Walker's public persona would lead you to believe that he is alienated, difficult, even slightly mad. This has been fed by a complicated, often-interrupted sequence of highly personal albums, beginning with Scott I in the late '60s, on which Walker developed his trademark mix of lush orchestral arrangements and bleak lyrics topped by vocal performances that are at once passionate and disciplined. If anything, Walker's new record, Tilt, his first in eleven years, refines and purifies this vision still further; his latest songs could almost be described as lieder: songs without words, in which both emotion and sense are conveyed through pure sound. But despite all this baggage, it was refreshing to talk with a man who was charming, professional, and serious, his answers as pared and insightful as his music.
JON SAVAGE: Why did it take so long to release Tilt in the States? It's been out for a full two years in the U.K.
SCOTT WALKER: We weren't going to release it at all. It was my manager's idea to do it, not mine. It's just an experiment. I don't imagine we'll move many records.
JS: Do you have any sense of how you're perceived in America today? You were born there, but most of your success took place in the U.K.
SW: It seems like people "in the know" have my records. I guess they get them as imports. But apart from that. I don't think anyone knows who I am. Someone in my family went to get a record of mine a couple years ago at some big place, and the clerk said, "Scott Walker? Oh, you mean that English singer?" So now I call myself the English singer.
JS: Have you gone back to America since you left?
SW: Rarely.

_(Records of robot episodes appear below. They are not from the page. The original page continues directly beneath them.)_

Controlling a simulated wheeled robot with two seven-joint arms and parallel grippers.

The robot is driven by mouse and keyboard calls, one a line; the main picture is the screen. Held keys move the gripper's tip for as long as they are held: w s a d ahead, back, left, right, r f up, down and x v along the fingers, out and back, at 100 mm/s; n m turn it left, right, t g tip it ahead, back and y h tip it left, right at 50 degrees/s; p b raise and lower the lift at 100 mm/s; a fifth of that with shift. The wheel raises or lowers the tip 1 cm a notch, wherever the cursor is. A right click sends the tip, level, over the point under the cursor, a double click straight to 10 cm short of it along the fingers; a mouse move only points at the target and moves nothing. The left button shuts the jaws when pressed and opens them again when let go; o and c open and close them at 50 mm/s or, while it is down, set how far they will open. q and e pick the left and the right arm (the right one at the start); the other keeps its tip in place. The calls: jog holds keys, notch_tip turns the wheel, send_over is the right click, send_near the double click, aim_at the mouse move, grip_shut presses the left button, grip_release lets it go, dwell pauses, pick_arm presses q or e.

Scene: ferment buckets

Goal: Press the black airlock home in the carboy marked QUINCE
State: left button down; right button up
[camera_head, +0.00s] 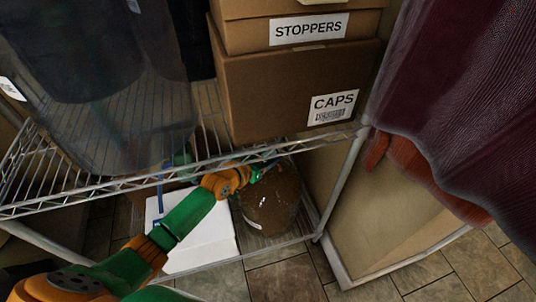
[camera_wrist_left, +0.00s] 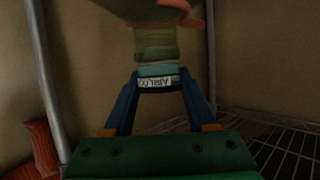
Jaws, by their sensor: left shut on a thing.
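A brown glass carboy (camera_head: 272,208) stands upright on the lower shelf in the head view. A white label shows at its lower left, but its text is too small to read. My left gripper (camera_head: 258,174) is at the carboy's top, hiding its mouth. In the left wrist view my left gripper (camera_wrist_left: 160,84) is shut on a teal-green piece, the airlock (camera_wrist_left: 159,71), with an upside-down label reading "AIRLOC". Its colour looks greenish, not clearly black. I cannot tell whether it touches the carboy's neck. My right gripper is not in view.
The upper wire shelf (camera_head: 75,198) runs just above my left arm. It bears a CAPS box (camera_head: 285,95), a STOPPERS box (camera_head: 300,30) and a dark translucent container (camera_head: 105,90). A white box (camera_head: 207,238) is left of the carboy. A maroon curtain (camera_head: 460,90) hangs at right.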

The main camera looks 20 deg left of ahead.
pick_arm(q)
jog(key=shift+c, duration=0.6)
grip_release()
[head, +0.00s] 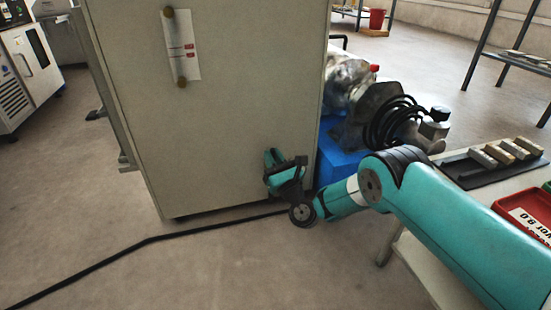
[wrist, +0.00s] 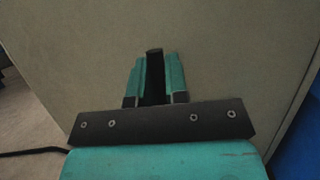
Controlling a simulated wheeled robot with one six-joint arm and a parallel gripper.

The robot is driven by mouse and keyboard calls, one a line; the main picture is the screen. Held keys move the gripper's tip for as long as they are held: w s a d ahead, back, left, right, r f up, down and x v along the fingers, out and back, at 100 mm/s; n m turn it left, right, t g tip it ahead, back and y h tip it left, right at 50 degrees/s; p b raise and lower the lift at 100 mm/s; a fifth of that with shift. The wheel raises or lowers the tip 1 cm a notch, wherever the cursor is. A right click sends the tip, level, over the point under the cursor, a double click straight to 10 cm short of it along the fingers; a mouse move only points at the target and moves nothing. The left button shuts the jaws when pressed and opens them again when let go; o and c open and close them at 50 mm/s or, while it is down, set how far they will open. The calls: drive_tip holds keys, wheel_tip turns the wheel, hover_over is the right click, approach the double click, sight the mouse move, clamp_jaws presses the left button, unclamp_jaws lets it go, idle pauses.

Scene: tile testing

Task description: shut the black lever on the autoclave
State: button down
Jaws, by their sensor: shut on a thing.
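The autoclave appears to be the large grey-beige cabinet (head: 235,110) in the middle of the head view; its flat panel also fills the wrist view (wrist: 230,60). My gripper (head: 271,158) is at the lower right of this panel, close to it. In the wrist view my gripper (wrist: 155,75) has its two teal fingers on either side of the black lever (wrist: 154,66), shut on it. The lever's tip sticks out a little beyond the fingers. Its lower part is hidden behind my gripper's black bar. In the head view I cannot make out the lever.
A blue base (head: 338,160) with a motor and coiled black cable (head: 392,125) stands right of the cabinet. A bench with a black tray of blocks (head: 505,152) and a red bin (head: 527,212) is at right. A black cable (head: 130,250) crosses the open floor.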

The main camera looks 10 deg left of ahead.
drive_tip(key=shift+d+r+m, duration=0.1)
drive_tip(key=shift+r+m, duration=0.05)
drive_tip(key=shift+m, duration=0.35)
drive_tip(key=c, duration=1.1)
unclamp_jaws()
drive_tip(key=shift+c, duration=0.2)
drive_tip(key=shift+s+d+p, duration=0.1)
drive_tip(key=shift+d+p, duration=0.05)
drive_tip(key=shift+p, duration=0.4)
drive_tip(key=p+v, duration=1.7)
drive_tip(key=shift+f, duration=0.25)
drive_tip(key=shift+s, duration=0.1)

If I added up the time, it would be a total of four or five weeks. The last time I returned, it was because my mother was dying and I wanted to be with her. That was last year.
JS: I can't imagine what it would be like to live away from the country where I was born and raised. Do you feel like an exile?
SW: Well, it's funny. I feel like I'm sort of floating, you know? Especially as my family gets smaller and smaller, I remember more and more about America, and I've begun to think more about it over the past few years. I'm not antagonistic toward America anymore; I was when I came to Britain. I was being chased by the draft [for the Vietnam war], really hounded, and that's why I stayed. I was really angry about the war. But I've lost a lot of that.
JS: I wanted to talk about your lyrics - not actually what the songs mean, but the way you create new phrases by taking stuff that's familiar and putting it in a new context.
SW: In the early days, I used to be fairly torn between music and lyrics; but one day I realized that the lyrics really dictate the music. With most people, it's the reverse: They go into the studio and start making music. I can tell you that it takes me a long time to wait for those lyrics, to wait for things to come through.
JS: Most lyrics in pop music are so obvious. Yours seem to leave room for the listener's imagination.
SW: That's certainly what I try to do - pare things down until they open up. More than ever, we have a problem with words. We're at the end, in a sense, of language. There's not a lot more we have to say. Another problem is that a lot of people write lyrics that aren't singable; they sound awkward. I think to myself, How does that sing? Because in the end, I'm a singer.
JS: You mentioned the breakdown of language. Are you trying to make a language of your own?
SW: Of course. I think everybody who takes language seriously is; Joyce was. But yes, I think that's it. It's about looking into yourself and building something that's churning around in there. It's a slow buildup. That's why it takes so long to wait for the words: It's got to be the right one at the right place. It's almost like a little soldier on its own, every single word in an army.
JS: Do you listen to a lot of contemporary music?
SW: No.
JS: Nothing catches your ear?
SW: Quite honestly, I think there's too much music going on now. I kind of like what's happening with the dance scene - you know, Prodigy and Primal Scream and stuff like that. But most guitar bands are just glorified buskers; I've heard people in the subway that are better. It's all too retro.